(RECORDS):

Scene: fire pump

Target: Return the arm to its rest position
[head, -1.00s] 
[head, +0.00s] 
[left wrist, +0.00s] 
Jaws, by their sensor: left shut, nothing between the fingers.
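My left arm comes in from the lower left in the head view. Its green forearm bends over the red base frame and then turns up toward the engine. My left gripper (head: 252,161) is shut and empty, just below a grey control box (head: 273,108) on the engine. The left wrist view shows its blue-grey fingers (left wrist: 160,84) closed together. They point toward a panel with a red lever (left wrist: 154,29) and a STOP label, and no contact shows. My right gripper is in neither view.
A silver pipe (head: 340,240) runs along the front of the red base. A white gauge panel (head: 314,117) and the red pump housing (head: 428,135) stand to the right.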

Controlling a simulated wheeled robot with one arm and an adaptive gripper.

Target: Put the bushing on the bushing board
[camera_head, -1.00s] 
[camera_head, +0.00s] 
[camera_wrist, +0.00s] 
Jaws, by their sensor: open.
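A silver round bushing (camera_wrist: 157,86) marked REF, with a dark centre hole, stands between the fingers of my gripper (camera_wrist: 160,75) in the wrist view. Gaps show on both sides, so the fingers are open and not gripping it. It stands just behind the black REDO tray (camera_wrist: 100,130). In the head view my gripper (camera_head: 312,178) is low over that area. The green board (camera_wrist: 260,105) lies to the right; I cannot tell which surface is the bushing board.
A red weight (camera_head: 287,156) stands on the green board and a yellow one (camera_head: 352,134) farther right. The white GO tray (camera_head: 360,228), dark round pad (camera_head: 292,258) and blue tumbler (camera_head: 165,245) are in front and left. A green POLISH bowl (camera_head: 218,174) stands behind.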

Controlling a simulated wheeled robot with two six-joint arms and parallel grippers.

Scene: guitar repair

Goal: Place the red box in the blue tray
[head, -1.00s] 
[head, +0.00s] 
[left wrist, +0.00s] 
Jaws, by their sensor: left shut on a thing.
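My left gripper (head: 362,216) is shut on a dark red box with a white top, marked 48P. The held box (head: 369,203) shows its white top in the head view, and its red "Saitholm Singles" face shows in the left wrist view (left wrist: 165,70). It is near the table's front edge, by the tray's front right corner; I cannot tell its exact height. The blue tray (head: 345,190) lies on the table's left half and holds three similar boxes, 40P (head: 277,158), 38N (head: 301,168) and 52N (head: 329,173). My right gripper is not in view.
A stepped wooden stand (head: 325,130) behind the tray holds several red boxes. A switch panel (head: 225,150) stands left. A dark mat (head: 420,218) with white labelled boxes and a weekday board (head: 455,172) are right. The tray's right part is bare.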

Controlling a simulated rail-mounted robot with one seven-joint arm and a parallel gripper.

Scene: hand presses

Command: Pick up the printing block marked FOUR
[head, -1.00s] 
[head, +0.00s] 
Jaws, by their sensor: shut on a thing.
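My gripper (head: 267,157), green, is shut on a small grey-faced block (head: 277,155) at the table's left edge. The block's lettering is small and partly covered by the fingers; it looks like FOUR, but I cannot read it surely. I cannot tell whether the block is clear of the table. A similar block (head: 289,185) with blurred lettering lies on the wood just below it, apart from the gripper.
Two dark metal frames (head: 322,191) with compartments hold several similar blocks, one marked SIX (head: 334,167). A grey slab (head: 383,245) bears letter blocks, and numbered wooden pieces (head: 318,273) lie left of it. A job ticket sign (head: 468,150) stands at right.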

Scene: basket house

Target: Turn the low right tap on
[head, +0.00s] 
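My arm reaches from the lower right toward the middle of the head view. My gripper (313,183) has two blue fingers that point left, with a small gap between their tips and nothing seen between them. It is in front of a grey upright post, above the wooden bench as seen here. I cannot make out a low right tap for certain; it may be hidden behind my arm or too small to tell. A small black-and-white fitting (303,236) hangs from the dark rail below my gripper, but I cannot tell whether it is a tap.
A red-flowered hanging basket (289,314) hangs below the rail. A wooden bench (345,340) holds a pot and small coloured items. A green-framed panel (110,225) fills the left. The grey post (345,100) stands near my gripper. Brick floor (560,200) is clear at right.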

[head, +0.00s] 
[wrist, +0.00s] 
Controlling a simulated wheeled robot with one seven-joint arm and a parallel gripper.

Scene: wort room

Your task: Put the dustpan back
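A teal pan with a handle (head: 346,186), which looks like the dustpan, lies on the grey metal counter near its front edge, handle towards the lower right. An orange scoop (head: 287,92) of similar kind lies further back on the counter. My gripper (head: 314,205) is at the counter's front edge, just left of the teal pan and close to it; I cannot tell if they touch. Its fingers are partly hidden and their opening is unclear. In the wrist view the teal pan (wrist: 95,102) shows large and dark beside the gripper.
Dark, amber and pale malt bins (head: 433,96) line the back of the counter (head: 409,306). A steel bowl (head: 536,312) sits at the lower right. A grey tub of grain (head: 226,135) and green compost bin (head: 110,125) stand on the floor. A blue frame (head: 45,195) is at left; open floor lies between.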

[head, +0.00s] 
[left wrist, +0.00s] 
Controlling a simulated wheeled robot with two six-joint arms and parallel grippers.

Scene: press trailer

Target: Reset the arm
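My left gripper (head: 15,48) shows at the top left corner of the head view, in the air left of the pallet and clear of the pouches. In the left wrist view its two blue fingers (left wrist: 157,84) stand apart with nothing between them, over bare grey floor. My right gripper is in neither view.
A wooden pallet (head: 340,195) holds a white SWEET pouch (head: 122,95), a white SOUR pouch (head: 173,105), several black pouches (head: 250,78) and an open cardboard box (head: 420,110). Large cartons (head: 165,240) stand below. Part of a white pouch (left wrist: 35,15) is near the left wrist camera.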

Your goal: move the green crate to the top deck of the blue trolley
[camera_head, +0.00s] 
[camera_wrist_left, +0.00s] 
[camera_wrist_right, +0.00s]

(WHAT TO PRODUCE):
Go through the entries and return each line where the word "Controlling" appears.

(EXERCISE RESPONSE):
Controlling a simulated wheeled robot with one arm and an adaptive gripper.
Controlling a simulated wheeled robot with two six-joint arms and parallel grippers.
Controlling a simulated rail-mounted robot with one seven-joint arm and a parallel gripper.
Controlling a simulated wheeled robot with one seven-joint arm and a parallel gripper.
Controlling a simulated wheeled robot with two six-joint arms and parallel grippers.

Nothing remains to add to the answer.